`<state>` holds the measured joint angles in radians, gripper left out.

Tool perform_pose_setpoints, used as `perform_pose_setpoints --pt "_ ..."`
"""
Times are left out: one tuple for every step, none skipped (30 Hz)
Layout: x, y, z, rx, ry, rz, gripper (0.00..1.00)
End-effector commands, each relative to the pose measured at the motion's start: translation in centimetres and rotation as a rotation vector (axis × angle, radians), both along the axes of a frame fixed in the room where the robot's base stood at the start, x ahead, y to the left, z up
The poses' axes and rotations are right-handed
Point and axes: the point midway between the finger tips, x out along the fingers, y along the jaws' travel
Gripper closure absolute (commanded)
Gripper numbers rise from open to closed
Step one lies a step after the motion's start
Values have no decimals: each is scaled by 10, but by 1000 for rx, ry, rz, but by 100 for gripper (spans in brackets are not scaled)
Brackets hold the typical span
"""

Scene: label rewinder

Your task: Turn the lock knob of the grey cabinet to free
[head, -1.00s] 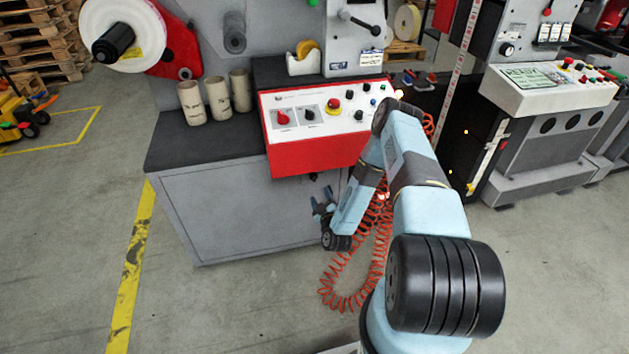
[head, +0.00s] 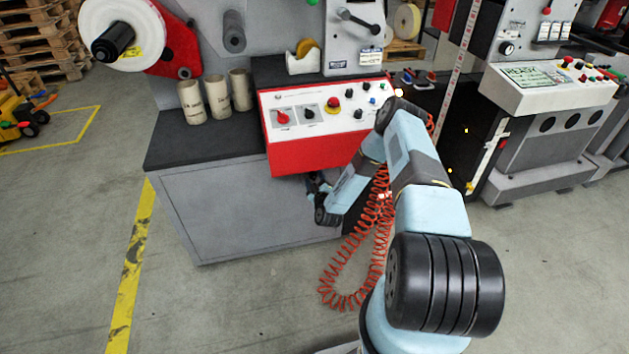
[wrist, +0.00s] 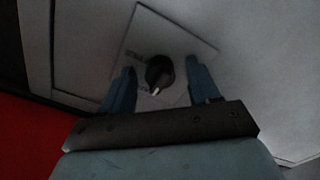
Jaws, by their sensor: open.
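The lock knob (wrist: 160,74) is small, dark and rounded with a pale pointer mark, in the wrist view. It sits on a light square plate (wrist: 142,35) with small lettering too blurred to read. The plate is on the face of the grey cabinet (head: 240,212), seen in the head view under the red console. My gripper (wrist: 160,90) is open, with one blue finger on each side of the knob and gaps between. I cannot tell how deep the fingers reach. In the head view my gripper (head: 317,184) is at the cabinet's upper right, and the knob is hidden there.
The red control console (head: 315,155) overhangs just above my gripper. An orange coiled hose (head: 345,280) hangs to the right, beside my arm. Cardboard cores (head: 217,98) stand on the dark worktop (head: 205,142).

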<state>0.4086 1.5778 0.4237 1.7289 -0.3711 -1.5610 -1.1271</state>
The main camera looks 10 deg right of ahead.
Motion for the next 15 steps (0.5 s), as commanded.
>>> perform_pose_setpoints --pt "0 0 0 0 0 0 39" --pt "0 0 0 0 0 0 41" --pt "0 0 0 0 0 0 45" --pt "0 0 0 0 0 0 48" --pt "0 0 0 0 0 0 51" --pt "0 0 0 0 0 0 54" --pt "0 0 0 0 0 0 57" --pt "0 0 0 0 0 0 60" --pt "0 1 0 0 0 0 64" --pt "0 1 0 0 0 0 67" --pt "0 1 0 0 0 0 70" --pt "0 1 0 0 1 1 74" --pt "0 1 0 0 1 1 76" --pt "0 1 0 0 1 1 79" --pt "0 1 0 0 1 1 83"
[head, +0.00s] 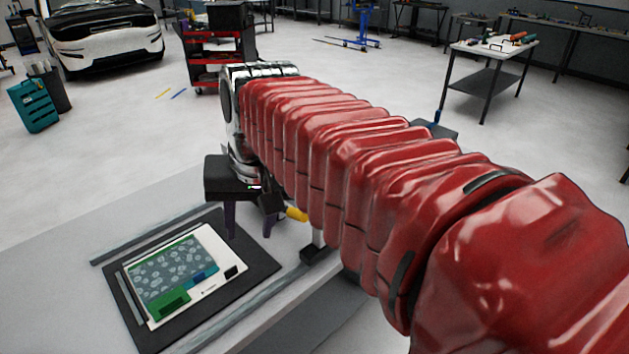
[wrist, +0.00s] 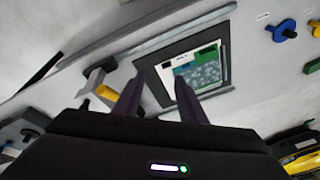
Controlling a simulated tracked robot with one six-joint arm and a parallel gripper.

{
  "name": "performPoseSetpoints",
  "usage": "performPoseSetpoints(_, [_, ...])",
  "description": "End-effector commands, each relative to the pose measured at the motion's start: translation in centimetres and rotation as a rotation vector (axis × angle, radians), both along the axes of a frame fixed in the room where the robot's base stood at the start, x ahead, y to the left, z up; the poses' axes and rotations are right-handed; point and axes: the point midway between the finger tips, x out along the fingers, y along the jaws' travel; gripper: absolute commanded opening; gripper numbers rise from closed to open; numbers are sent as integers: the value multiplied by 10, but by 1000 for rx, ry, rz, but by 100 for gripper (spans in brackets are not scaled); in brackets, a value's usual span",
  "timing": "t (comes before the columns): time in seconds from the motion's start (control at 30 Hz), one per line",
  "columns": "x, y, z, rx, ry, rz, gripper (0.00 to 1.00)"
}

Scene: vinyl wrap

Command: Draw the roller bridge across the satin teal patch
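The satin teal patch (head: 172,266), covered with pale bubble-like spots, lies on a white panel on a dark mat (head: 262,266). It also shows in the wrist view (wrist: 205,73). My gripper (head: 254,232) hangs above the bench near the mat's far right corner, fingers down, open and empty. In the wrist view its two dark fingers (wrist: 159,84) stand apart. A tool with a yellow handle (head: 297,214), perhaps the roller bridge, is beside the gripper. Its yellow part shows left of the fingers in the wrist view (wrist: 106,92). My red arm hides part of it.
Grey rails run along the mat's far side (head: 150,236) and near side (head: 240,305). Green and blue pieces border the patch. The bench (head: 50,255) is clear left of the mat. A red tool cart (head: 213,60) and a car stand farther back.

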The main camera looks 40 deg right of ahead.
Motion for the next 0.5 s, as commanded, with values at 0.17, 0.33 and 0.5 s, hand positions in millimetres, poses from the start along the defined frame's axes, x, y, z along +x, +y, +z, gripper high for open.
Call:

● ● ● ● ● ● ●

> [Written exercise]: Copy all lines from the material that include "state".

> [Result of the task]:
`<state>` holds the measured joint angles in radians, gripper left out.
<state>0.4086 1.5778 0.4237 1.7289 -0.3711 -1.5610 -1.1271</state>

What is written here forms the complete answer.